El siglo XXI nos impone un mandamiento a padres y escuelas: reinventarnos. El aula debe convertirse en un sitio impredecible, lúdico, divertido. En un territorio de experimentación. En una pista de despegue. En una fábrica de artistas y delirantes. En una vacuna contra el óxido y las telarañas pedagógicas. El maestro debe asumirse como un histrión del conocimiento. Un seductor a carta cabal. Los padres ameritamos ser más cómplices. El mundo ahora es dinámico, voraz, interactivo. ¿Sabemos  serlo nosotros, padres y maestros?

Allí está la tecnología, enamorando a nuestros hijos con el lenguaje de lo inesperado.  Allí la televisión digital, el cine en 3D, tocándoles el hombro con historias y códigos de abrumadora versatilidad. Padres y maestros debemos urdir un extraordinario complot para convertir el conocimiento en una fiesta. Para que la tiza y el pizarrón sean el principio de todas las sorpresas. Para que las tareas en casa convoquen la aventura y el hallazgo entre padres e hijos. No hay tiempo que perder. El siglo XXI es un caballo trepidante. Y nosotros no podemos ser los espectadores en la tribuna, sino los jinetes en el viento.

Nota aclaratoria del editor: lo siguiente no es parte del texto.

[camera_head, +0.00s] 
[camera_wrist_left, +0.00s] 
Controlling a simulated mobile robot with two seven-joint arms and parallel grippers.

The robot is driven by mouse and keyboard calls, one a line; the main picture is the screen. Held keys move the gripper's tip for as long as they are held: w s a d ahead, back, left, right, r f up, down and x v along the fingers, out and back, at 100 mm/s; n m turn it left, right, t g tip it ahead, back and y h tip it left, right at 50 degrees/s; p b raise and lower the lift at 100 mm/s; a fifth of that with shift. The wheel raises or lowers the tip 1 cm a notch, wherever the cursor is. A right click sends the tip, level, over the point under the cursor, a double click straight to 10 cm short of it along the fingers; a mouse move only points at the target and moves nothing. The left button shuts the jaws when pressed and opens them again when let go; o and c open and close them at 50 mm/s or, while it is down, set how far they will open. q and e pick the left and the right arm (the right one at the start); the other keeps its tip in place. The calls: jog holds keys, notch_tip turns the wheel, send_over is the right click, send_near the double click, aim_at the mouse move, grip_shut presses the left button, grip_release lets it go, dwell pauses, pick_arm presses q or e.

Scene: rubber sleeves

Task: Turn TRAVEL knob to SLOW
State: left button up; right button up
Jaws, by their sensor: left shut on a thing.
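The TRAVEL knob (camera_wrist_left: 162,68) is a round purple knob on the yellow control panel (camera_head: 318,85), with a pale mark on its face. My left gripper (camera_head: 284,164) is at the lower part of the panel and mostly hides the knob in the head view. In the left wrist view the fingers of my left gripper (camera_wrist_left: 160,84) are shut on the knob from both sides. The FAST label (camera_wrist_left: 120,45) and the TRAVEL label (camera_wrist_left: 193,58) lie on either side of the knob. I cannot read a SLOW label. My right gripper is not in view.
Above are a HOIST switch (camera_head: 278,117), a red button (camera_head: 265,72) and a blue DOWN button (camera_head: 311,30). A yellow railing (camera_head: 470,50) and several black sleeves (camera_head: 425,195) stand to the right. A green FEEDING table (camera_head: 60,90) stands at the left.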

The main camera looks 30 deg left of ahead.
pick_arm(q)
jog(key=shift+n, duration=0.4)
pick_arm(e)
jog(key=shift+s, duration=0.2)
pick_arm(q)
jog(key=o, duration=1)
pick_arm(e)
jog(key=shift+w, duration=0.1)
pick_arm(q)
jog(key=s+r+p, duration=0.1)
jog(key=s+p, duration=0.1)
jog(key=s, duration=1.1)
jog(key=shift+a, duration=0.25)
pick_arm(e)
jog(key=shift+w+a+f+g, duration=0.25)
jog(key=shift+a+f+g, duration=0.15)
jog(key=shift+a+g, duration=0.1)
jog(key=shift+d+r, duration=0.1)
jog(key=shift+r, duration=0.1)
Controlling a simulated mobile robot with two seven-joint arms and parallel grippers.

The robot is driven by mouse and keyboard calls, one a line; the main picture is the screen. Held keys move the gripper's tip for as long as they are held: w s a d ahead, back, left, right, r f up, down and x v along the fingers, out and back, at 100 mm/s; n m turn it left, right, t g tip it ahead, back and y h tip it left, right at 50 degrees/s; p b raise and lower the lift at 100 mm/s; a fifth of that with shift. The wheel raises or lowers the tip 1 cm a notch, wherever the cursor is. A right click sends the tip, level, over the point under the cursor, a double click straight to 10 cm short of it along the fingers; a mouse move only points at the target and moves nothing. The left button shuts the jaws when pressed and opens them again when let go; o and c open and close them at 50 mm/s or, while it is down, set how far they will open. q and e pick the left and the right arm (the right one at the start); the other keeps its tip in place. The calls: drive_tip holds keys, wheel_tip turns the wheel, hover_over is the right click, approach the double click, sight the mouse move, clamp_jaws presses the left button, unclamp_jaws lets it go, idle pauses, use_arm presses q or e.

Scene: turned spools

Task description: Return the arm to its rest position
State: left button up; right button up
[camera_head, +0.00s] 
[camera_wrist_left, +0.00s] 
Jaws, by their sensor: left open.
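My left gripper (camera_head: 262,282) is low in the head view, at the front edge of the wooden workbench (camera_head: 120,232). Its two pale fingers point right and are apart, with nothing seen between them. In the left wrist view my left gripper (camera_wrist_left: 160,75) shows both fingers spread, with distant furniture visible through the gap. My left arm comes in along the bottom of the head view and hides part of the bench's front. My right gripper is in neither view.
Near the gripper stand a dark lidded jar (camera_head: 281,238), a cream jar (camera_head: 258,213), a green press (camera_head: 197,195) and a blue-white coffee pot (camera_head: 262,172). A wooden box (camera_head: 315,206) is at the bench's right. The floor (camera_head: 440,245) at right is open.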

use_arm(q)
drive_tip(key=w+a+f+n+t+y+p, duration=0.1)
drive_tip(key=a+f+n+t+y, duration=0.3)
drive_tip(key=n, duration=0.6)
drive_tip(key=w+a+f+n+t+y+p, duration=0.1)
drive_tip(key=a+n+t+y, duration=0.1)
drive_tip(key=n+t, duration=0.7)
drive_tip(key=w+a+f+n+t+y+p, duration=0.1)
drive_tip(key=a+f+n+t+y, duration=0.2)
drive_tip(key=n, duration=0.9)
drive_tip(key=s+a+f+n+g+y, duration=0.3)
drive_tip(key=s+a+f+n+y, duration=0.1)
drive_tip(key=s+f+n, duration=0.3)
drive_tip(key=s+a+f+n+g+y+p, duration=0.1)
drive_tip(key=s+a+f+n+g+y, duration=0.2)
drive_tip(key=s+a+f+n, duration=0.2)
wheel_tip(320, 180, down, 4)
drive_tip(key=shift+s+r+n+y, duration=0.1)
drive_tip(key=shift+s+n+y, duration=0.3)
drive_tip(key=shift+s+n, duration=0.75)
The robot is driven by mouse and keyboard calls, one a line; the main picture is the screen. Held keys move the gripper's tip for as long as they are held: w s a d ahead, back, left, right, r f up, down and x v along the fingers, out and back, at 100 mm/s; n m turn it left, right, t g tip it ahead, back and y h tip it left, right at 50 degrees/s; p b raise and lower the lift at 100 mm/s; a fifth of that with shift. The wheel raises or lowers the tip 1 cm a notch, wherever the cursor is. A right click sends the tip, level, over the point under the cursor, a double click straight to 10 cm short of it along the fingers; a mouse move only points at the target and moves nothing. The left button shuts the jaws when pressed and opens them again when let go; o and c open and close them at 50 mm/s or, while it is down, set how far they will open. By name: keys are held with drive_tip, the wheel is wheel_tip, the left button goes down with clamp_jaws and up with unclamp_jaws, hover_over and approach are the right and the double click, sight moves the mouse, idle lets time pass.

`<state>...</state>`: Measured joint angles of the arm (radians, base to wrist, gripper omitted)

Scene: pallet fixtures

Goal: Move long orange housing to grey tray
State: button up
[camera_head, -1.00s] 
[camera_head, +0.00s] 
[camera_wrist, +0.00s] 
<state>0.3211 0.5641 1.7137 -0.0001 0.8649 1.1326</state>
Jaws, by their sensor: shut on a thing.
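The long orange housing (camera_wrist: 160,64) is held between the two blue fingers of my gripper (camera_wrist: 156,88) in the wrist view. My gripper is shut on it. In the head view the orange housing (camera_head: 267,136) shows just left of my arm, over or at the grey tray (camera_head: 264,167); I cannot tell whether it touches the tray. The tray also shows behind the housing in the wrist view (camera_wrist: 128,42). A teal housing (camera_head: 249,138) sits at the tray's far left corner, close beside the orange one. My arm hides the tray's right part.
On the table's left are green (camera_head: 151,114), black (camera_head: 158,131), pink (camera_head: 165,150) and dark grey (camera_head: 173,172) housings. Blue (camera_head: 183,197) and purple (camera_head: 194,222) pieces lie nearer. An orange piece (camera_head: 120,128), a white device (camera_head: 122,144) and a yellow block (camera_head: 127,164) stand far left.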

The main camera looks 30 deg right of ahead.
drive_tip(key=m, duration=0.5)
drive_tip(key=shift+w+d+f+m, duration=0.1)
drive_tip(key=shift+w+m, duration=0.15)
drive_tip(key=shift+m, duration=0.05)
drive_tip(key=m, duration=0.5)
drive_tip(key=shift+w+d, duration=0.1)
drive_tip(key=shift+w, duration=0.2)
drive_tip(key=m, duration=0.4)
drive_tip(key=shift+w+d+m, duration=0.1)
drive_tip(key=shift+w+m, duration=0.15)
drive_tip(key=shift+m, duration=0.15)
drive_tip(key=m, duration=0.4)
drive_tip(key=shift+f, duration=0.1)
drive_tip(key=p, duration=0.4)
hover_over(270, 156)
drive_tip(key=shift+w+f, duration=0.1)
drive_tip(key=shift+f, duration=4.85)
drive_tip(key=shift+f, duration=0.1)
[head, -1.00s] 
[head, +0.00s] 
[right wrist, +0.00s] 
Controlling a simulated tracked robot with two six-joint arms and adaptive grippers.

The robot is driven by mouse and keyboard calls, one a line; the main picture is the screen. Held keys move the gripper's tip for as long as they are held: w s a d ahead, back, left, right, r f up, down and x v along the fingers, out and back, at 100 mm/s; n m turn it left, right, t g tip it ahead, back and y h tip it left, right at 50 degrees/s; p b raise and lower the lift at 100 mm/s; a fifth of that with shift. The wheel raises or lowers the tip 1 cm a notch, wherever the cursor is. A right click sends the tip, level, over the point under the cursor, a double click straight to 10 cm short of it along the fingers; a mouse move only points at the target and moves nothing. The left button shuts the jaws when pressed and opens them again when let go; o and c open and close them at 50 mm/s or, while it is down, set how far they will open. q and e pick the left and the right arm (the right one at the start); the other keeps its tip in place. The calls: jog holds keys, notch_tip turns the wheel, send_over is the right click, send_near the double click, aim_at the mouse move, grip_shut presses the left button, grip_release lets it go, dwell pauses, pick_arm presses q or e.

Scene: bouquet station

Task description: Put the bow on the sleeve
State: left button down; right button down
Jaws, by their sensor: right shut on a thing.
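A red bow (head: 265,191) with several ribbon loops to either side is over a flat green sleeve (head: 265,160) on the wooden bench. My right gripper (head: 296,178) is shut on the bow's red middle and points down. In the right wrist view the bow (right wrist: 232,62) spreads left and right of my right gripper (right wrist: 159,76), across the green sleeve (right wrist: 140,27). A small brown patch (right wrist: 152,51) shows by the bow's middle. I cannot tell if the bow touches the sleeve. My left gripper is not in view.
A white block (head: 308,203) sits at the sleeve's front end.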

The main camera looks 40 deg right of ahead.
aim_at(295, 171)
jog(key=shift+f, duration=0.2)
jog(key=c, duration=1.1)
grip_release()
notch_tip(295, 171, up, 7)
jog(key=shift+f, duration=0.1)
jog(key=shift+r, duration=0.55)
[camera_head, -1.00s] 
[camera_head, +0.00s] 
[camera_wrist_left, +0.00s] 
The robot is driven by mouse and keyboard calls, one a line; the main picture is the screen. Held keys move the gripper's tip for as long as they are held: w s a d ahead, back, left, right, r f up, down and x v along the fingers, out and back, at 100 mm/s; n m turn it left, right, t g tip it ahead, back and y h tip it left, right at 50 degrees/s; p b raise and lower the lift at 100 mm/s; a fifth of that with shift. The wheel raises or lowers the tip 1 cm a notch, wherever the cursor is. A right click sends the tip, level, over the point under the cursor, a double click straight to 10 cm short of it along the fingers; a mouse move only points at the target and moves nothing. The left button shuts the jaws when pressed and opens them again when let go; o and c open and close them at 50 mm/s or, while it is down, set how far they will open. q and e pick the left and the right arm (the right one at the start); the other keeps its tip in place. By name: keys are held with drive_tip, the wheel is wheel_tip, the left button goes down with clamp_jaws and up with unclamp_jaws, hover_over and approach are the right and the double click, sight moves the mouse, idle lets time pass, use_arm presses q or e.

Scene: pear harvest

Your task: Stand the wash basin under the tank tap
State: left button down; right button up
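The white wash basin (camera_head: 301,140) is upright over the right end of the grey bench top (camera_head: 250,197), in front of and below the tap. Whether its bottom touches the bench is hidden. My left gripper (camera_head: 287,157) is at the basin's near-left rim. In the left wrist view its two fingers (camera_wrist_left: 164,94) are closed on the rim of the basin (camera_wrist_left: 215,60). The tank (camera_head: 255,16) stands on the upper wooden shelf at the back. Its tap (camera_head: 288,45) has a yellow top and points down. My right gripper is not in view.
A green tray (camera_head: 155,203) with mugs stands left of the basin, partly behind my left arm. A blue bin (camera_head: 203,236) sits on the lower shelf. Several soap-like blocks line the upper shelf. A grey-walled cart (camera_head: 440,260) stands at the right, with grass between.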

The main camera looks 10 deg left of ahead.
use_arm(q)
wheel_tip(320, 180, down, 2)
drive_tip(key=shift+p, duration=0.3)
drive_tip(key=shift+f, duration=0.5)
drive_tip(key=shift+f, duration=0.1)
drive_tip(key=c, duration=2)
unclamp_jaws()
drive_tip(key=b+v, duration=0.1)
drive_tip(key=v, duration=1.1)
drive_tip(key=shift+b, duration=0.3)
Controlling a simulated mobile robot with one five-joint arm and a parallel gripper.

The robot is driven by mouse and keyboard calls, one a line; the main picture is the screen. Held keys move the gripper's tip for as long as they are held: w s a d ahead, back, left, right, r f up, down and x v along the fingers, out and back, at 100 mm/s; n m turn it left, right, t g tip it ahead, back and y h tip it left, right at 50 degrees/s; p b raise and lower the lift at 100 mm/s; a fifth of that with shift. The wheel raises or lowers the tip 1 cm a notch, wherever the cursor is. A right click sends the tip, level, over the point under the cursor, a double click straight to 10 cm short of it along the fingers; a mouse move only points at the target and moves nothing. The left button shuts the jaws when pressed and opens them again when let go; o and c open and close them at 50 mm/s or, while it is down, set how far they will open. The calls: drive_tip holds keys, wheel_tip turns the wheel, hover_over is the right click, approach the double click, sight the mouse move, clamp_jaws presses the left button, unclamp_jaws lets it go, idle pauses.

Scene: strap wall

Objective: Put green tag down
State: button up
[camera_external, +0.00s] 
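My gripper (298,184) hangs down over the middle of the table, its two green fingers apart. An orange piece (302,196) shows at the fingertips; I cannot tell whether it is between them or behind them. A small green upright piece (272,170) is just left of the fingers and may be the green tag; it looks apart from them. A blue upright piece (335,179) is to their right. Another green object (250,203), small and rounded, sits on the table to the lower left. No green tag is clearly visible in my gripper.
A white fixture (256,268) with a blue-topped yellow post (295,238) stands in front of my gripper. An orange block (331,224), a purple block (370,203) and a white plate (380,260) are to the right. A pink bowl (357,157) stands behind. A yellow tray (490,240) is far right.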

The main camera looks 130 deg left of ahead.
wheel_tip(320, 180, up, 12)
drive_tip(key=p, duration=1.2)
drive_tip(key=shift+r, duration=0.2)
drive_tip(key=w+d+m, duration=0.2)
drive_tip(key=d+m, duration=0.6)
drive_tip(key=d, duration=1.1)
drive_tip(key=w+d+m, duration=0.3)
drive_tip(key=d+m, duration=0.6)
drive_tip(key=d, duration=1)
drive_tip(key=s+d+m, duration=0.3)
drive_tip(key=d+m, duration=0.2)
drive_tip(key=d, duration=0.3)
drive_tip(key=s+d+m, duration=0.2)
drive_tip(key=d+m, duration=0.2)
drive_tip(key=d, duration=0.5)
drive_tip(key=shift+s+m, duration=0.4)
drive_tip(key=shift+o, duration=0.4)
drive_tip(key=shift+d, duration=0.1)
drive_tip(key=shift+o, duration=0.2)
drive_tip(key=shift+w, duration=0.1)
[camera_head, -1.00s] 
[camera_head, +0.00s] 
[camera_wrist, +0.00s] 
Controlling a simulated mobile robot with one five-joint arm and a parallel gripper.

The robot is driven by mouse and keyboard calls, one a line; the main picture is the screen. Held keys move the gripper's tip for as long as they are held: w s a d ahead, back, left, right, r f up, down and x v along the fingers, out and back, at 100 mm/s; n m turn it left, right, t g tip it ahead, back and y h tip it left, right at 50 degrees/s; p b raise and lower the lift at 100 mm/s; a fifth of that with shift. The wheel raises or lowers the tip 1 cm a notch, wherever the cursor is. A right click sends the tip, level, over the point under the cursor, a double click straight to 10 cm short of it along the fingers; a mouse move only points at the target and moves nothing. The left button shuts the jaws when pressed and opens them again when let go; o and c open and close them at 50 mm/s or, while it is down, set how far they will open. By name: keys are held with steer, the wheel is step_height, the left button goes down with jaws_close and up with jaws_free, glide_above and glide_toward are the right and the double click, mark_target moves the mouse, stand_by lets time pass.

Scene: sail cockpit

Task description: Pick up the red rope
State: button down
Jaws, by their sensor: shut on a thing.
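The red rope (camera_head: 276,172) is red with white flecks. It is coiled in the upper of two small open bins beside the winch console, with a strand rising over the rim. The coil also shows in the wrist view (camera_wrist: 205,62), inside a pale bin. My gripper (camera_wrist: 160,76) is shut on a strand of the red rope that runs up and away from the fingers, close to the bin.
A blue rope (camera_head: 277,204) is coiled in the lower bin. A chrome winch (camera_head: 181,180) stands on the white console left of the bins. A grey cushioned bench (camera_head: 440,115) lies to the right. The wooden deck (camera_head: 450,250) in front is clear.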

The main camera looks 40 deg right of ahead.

En fin, es solo esto. Quise traer mi costal de preguntas, una que otra idea suelta y mucho de mi entusiasmo por sentir que en Latinoamérica pueden comenzar a ocurrir cambios cruciales para el forjamiento del nuevo hombre que todos aspiramos en nuestros hijos. Ustedes han decidido reunirse para invocar vueltas de tuerca, reflexiones y acciones en el futuro inmediato con respecto al tema más crucial y subestimado de todo el planeta: la educación. Yo me sumo, desde un costado, con mi aplauso, mi rústica experiencia y mi equipaje de preguntas. Muchas gracias!